The German carmaker, Volkswagen, manufactured VW buses. The first production of the Transporter, which is another name for VW bus, was in 1947 shortly after the World War II. VW buses generally fall under the following models: Volkswagen Type 2(T1), Volkswagen Type 2 (T2), Volkswagen Type 2 (T3), Volkswagen Type 4, and Volkswagen Type 5. Germans view the Volkswagen buses as a symbol of national pride. Overseas, the VW buses had a quirky reputation.
Volkswagen Type 2 (T1), generation T1
Volkswagen Type 2 (T1) is the first variant of Volkswagen Type 2 with production lines in Europe, US, and Brazil. Production started in 1950 and ended in 1975. Within which time there was about three assembly plants worldwide; two in Germany (Wolfsburg and Hannover) and one in Sao Bernardo do Campo, Brazil.

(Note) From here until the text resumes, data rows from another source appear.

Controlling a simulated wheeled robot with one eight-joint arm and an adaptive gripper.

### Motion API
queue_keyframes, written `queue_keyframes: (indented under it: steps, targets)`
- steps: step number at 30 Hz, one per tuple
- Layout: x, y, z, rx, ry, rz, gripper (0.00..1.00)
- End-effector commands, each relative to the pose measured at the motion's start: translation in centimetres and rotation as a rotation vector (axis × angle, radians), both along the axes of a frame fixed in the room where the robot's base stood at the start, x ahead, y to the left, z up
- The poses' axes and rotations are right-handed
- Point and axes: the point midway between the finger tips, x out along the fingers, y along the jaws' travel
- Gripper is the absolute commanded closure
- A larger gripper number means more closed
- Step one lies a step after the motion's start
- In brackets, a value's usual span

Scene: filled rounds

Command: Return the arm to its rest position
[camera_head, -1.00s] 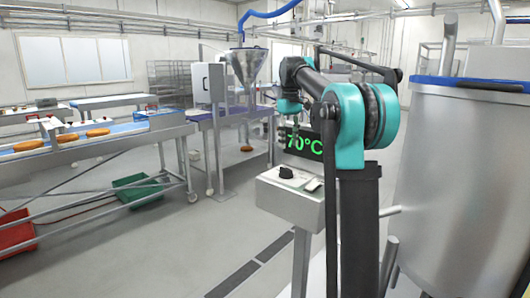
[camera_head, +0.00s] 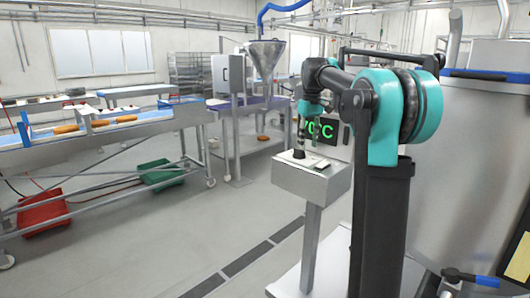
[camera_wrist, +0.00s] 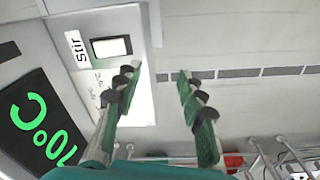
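My arm reaches up and forward at the right of the head view, bent at a teal joint. My gripper (camera_head: 299,132) hangs from its far end, just in front of the control box (camera_head: 312,183). In the wrist view my gripper (camera_wrist: 159,70) has its two green and black fingers spread apart, with nothing between them. The black display (camera_head: 330,135) reads 70°C in green, its left part covered by the gripper. The display also shows in the wrist view (camera_wrist: 60,110), beside a panel with a white switch (camera_wrist: 111,47) labelled "Stir".
A big steel vat (camera_head: 485,140) stands close on the right. A conveyor (camera_head: 95,137) with brown rounds runs along the left, with a green crate (camera_head: 160,173) and a red crate (camera_head: 45,212) below. A steel funnel (camera_head: 265,58) stands behind. The floor at centre left is clear.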

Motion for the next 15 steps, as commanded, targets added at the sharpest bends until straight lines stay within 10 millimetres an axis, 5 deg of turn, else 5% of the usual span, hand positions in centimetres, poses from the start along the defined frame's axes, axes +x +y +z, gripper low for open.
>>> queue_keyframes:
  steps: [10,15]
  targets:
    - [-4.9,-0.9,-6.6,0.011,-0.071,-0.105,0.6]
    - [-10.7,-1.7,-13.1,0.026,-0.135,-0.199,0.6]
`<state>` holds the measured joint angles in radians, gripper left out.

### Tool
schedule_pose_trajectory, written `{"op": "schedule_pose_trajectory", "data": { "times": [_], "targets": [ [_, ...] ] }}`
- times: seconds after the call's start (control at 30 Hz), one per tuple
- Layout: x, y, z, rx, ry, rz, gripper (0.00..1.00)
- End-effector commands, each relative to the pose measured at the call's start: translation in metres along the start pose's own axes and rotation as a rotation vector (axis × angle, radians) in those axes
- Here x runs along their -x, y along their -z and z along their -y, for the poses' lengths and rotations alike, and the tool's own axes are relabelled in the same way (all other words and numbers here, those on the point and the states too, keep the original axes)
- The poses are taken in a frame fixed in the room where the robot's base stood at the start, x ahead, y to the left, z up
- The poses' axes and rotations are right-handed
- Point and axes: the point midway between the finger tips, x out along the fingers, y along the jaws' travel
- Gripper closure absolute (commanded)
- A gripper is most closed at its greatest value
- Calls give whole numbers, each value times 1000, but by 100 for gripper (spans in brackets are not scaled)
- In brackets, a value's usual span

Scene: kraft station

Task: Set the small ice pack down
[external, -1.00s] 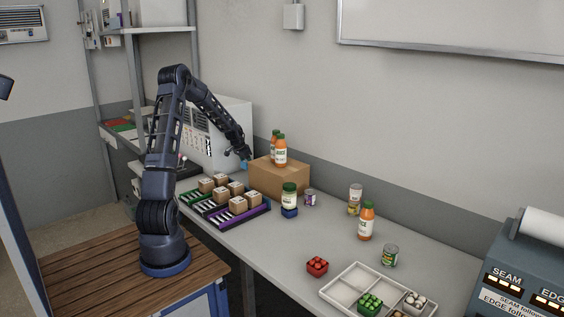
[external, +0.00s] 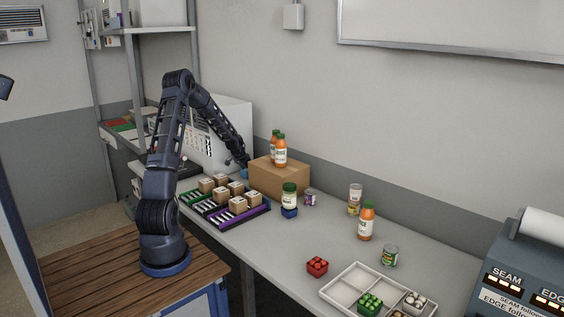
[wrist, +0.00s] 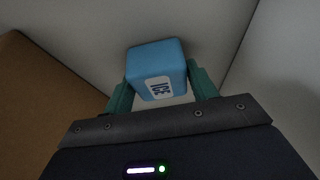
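The small ice pack (wrist: 155,62) is a light blue block with a white "ICE" label. In the wrist view it sits between the two teal fingers of my gripper (wrist: 160,82), which is shut on it. In the external view my gripper (external: 243,166) points down behind the box trays, left of the cardboard box. The ice pack (external: 244,173) shows there as a small blue patch low over the counter (external: 258,235). I cannot tell whether its underside touches the counter.
The cardboard box (external: 280,178), with juice bottles (external: 280,152) on top, stands close on the right. A white machine (external: 225,125) is behind. Trays of small boxes (external: 222,212) lie in front. A green-lidded jar (external: 289,195) stands on a blue block (external: 289,212).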

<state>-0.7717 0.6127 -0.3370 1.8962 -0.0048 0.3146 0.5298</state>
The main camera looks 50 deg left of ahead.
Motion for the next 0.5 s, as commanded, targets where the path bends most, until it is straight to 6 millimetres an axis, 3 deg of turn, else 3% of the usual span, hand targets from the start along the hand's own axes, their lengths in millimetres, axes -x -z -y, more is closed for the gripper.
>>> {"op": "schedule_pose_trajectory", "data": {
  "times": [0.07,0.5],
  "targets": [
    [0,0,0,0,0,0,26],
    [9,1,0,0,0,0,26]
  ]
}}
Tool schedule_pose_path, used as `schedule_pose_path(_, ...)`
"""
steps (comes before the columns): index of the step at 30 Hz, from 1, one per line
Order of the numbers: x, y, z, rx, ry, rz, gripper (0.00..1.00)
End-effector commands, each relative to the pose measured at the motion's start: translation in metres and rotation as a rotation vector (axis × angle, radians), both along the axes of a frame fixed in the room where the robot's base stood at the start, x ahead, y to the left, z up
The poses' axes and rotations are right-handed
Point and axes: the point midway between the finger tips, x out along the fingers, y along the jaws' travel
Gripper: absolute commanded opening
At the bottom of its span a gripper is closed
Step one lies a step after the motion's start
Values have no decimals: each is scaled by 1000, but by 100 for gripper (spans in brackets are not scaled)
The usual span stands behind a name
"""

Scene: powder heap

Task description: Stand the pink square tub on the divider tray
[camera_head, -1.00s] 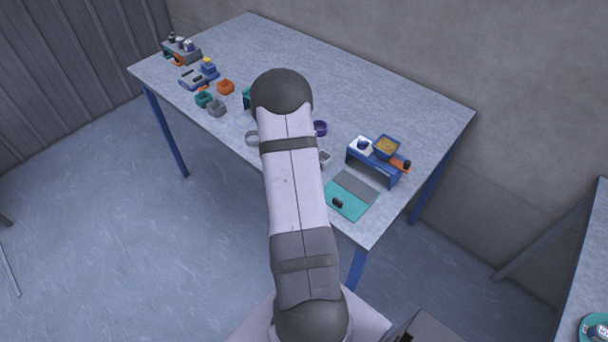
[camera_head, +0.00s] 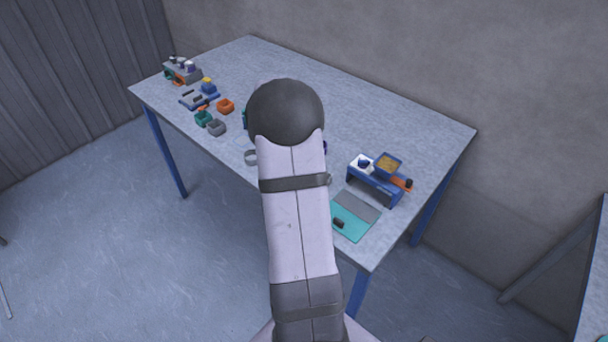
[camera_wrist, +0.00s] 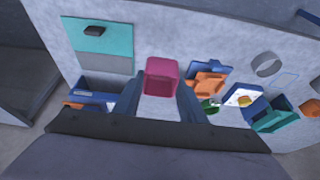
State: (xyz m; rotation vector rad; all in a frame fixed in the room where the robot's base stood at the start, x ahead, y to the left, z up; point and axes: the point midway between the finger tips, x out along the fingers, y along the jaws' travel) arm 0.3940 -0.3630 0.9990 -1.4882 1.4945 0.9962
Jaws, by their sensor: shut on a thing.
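In the wrist view the pink square tub (camera_wrist: 162,66) is between the two fingers of my gripper (camera_wrist: 160,95), which is shut on it. The tub's open top faces the camera. Just right of it lies a blue tray-like thing (camera_wrist: 222,69) with orange pieces in or on it; I cannot tell for sure whether this is the divider tray. In the head view my arm hides my gripper and the pink tub.
The teal and grey mat (camera_head: 352,222) with a small dark block lies near the table's front edge. Small tubs (camera_head: 217,127) and a grey ring (camera_head: 251,157) lie left of my arm.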

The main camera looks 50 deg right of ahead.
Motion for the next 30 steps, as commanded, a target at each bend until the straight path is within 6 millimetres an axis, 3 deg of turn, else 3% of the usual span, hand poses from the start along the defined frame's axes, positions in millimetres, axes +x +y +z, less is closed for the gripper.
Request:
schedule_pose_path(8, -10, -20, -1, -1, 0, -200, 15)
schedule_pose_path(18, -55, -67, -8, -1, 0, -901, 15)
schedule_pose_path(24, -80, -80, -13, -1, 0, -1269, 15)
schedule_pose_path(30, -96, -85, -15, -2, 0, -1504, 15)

It was the first ever Volkswagen Transporter T1 with split windshield hence it was nicknamed the split screen. Other names are microbus, and Splittie.
The launch of the bus in a highly saturated and competitive market with the likes of Corvair 95 Corvan, and others did not stop the car from gaining popularity as a cargo cum pickup truck in the United States. It also came in handy as a passenger van. Ben Pon, a Dutch Volkswagen importer first came up with the idea of renovating generation T1 into Volkswagen Type 2 (T2): As it turns out, in 1946, Ben Pon was in Wolfsburg to export VW buses to Holland. He came up with the idea of improving on Volkswagen Type 2(T1), but the idea only translated into Volkswagen Type 2 (T2) four months later. There are different models of Volkswagen Type 2. Two popular models are the Samba bus and, panel van.